**SUPPLIED INFORMATION:**
##############################

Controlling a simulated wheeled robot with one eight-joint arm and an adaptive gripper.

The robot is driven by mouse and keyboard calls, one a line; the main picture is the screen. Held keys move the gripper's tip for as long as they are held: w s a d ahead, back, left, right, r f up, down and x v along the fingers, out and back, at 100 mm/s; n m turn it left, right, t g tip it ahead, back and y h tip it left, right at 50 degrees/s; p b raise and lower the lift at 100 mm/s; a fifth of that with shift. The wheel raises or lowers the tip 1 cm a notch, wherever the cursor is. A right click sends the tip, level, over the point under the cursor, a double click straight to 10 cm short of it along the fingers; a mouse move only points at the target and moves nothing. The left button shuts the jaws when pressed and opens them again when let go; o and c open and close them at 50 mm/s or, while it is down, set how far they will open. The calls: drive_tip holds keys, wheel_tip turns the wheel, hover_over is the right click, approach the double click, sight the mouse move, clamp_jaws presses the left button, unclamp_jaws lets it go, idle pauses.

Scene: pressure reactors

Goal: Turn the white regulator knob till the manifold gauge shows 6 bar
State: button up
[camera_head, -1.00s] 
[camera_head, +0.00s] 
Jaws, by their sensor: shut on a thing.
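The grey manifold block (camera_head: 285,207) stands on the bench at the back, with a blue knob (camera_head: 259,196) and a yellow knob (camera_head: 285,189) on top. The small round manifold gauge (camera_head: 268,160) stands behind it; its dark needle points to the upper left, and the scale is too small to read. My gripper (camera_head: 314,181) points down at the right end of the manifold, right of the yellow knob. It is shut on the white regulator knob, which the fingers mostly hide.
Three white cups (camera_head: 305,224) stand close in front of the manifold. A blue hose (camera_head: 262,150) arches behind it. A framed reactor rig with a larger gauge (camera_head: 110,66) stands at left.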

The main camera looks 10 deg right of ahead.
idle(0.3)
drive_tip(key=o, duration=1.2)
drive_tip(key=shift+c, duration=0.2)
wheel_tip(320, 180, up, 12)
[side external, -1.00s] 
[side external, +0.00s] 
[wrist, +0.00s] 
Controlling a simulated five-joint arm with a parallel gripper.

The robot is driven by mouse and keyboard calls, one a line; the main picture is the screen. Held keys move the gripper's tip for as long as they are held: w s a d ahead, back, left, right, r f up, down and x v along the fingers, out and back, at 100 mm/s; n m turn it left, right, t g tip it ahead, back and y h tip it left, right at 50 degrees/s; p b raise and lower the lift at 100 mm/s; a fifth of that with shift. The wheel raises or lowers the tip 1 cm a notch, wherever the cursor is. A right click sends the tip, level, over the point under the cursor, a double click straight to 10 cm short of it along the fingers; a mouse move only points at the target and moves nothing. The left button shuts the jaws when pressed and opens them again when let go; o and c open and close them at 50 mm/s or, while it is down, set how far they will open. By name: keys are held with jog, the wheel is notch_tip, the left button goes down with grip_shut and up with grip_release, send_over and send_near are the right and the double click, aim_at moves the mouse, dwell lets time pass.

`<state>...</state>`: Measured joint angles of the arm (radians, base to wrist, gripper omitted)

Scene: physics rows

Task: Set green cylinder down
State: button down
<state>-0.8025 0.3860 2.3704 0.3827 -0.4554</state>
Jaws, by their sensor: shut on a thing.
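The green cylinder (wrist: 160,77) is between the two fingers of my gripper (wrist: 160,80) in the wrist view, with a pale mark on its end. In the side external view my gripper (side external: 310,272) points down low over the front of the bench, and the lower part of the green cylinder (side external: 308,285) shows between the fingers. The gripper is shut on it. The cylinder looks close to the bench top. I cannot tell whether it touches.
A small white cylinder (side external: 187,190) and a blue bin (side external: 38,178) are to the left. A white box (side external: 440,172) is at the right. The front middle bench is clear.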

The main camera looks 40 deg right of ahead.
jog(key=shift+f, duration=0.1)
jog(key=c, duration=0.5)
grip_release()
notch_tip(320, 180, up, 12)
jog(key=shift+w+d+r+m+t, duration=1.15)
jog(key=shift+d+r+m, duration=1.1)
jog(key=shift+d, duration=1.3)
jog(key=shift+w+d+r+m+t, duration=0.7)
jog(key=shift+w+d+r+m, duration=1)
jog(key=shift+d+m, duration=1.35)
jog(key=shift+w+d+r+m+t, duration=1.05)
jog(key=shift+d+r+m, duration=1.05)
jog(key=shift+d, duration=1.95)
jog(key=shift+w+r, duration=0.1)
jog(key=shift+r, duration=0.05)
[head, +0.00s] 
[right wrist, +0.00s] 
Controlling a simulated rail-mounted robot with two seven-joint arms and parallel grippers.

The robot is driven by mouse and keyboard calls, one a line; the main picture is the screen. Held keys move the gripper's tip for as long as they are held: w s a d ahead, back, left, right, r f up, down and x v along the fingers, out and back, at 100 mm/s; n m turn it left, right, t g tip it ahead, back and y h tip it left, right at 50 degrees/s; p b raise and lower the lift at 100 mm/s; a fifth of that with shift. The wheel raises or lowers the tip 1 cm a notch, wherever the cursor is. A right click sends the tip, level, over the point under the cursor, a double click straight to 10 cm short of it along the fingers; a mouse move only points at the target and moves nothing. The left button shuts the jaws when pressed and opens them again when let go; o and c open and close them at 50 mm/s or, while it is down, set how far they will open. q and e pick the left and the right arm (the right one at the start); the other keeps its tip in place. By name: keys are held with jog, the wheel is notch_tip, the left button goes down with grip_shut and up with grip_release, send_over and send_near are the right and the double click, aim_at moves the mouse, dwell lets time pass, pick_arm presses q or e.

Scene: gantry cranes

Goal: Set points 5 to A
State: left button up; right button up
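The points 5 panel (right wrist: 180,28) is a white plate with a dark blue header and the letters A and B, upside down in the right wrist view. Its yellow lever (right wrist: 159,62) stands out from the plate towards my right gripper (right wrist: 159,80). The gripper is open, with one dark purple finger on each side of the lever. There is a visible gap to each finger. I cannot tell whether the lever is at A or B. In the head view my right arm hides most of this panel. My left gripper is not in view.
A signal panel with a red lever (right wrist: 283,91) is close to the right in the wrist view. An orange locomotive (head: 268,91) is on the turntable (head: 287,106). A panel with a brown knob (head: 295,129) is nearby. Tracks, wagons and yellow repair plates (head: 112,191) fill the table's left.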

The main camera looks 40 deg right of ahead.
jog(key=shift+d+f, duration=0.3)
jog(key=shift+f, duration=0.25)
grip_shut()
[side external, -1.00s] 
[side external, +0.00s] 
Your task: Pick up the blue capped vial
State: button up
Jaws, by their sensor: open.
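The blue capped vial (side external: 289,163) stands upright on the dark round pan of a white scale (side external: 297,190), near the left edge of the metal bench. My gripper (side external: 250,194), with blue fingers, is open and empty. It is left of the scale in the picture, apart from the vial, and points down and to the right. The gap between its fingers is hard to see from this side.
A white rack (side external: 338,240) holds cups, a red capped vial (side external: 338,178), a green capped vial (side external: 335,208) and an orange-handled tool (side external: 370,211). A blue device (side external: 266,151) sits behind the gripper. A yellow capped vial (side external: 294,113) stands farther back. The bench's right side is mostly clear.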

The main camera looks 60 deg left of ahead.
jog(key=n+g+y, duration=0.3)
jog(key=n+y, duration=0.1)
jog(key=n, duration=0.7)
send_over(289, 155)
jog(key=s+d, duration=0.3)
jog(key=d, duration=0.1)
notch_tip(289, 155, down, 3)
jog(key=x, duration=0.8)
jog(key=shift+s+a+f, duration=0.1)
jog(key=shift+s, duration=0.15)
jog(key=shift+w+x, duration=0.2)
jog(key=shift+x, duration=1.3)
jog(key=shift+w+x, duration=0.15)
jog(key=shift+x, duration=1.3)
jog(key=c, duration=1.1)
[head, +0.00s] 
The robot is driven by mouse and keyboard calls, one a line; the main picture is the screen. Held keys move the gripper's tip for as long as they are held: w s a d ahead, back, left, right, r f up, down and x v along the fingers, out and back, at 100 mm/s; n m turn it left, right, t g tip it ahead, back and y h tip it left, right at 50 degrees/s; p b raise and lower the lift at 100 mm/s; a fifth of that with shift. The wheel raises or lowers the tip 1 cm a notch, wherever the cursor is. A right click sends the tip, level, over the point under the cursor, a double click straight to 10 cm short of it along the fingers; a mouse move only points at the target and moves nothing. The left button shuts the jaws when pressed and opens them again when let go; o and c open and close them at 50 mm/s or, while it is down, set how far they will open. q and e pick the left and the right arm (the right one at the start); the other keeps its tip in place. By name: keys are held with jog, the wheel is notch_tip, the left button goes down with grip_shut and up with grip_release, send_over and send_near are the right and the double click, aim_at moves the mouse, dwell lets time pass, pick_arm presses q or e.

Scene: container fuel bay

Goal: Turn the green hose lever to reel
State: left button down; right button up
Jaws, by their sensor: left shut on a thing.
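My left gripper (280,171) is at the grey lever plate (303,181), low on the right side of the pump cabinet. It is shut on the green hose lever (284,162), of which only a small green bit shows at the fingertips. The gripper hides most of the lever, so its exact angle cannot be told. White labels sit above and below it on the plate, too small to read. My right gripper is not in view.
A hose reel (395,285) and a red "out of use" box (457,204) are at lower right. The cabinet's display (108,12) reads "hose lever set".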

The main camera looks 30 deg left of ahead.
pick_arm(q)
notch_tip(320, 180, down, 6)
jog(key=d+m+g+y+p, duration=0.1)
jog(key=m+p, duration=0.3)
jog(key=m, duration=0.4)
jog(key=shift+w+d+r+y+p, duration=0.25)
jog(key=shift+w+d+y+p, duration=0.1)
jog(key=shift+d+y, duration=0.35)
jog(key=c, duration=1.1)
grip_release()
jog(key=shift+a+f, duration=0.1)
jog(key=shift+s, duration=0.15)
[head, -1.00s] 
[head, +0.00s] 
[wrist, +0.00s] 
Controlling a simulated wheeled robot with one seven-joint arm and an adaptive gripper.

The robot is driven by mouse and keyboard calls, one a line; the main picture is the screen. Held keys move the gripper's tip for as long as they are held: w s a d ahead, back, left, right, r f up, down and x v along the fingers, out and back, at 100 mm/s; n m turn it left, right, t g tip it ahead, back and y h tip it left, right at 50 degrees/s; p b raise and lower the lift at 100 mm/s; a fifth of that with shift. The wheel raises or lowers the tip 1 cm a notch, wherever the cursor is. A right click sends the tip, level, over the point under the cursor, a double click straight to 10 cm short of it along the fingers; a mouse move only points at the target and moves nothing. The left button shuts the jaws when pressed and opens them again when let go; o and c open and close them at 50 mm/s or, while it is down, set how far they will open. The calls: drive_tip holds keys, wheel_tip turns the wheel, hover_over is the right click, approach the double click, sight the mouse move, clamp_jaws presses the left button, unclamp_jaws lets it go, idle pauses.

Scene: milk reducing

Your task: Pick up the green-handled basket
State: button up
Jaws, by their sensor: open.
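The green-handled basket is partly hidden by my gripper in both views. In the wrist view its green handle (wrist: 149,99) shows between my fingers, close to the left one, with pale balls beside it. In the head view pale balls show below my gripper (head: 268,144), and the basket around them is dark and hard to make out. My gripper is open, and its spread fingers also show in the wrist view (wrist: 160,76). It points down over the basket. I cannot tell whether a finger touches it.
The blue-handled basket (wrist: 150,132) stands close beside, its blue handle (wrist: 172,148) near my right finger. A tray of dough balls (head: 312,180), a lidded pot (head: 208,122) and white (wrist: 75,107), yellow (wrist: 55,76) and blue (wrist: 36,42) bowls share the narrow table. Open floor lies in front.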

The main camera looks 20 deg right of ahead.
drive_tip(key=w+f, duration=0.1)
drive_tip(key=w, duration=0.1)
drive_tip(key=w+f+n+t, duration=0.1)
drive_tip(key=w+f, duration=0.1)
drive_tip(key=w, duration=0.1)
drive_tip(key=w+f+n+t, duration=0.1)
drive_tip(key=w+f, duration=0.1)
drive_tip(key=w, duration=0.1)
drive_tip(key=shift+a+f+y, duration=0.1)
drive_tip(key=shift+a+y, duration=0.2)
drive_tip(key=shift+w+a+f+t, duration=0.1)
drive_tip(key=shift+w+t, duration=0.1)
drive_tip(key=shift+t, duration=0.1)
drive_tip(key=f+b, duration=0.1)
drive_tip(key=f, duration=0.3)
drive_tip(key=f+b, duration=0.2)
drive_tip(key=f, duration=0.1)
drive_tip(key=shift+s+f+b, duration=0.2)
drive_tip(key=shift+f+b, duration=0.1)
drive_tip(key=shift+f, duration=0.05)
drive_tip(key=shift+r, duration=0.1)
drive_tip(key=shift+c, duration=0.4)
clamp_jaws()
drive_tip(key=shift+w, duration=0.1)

##############################

**GOAL:**
Look for the word "simulated" and return every line where it occurs.

**SOLVED PROBLEM:**
Controlling a simulated wheeled robot with one eight-joint arm and an adaptive gripper.
Controlling a simulated five-joint arm with a parallel gripper.
Controlling a simulated rail-mounted robot with two seven-joint arms and parallel grippers.
Controlling a simulated wheeled robot with one seven-joint arm and an adaptive gripper.

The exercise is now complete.